## [Exercise brief]
Return the material below in full and exactly.

## [Collected data]
------------------------------------------------

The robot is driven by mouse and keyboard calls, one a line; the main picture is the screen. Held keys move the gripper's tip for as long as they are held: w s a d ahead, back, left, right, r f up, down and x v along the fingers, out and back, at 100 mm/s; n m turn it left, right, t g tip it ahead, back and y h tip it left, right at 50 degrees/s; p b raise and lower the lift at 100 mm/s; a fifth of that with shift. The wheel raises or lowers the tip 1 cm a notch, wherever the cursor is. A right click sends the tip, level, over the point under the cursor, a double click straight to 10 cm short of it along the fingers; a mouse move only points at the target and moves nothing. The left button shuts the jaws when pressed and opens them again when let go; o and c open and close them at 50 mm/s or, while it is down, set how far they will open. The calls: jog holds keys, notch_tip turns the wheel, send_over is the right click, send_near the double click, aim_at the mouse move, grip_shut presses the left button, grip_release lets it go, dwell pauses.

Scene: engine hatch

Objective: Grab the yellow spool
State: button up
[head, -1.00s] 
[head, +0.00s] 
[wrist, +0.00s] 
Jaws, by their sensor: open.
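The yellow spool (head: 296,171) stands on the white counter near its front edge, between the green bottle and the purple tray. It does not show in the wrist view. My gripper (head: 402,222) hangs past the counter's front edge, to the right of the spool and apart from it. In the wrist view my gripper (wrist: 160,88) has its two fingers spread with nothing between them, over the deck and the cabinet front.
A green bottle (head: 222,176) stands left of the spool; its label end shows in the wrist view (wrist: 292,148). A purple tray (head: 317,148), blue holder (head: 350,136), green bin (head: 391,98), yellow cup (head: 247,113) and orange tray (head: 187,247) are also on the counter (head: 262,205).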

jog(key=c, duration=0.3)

------------------------------------------------

## [Exercise output]
The robot is driven by mouse and keyboard calls, one a line; the main picture is the screen. Held keys move the gripper's tip for as long as they are held: w s a d ahead, back, left, right, r f up, down and x v along the fingers, out and back, at 100 mm/s; n m turn it left, right, t g tip it ahead, back and y h tip it left, right at 50 degrees/s; p b raise and lower the lift at 100 mm/s; a fifth of that with shift. The wheel raises or lowers the tip 1 cm a notch, wherever the cursor is. A right click sends the tip, level, over the point under the cursor, a double click straight to 10 cm short of it along the fingers; a mouse move only points at the target and moves nothing. The left button shuts the jaws when pressed and opens them again when let go; o and c open and close them at 50 mm/s or, while it is down, set how far they will open. The calls: jog holds keys, notch_tip turns the wheel, send_over is the right click, send_near the double click, aim_at the mouse move, grip_shut presses the left button, grip_release lets it go, dwell pauses.

Scene: engine hatch

Objective: Grab the yellow spool
State: button up
[head, -1.00s] 
[head, +0.00s] 
[wrist, +0.00s] 
Jaws, by their sensor: open.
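The yellow spool (head: 296,171) stands on the white counter near its front edge, between the green bottle and the purple tray. It does not show in the wrist view. My gripper (head: 402,222) hangs past the counter's front edge, to the right of the spool and apart from it. In the wrist view my gripper (wrist: 160,88) has its two fingers spread with nothing between them, over the deck and the cabinet front.
A green bottle (head: 222,176) stands left of the spool; its label end shows in the wrist view (wrist: 292,148). A purple tray (head: 317,148), blue holder (head: 350,136), green bin (head: 391,98), yellow cup (head: 247,113) and orange tray (head: 187,247) are also on the counter (head: 262,205).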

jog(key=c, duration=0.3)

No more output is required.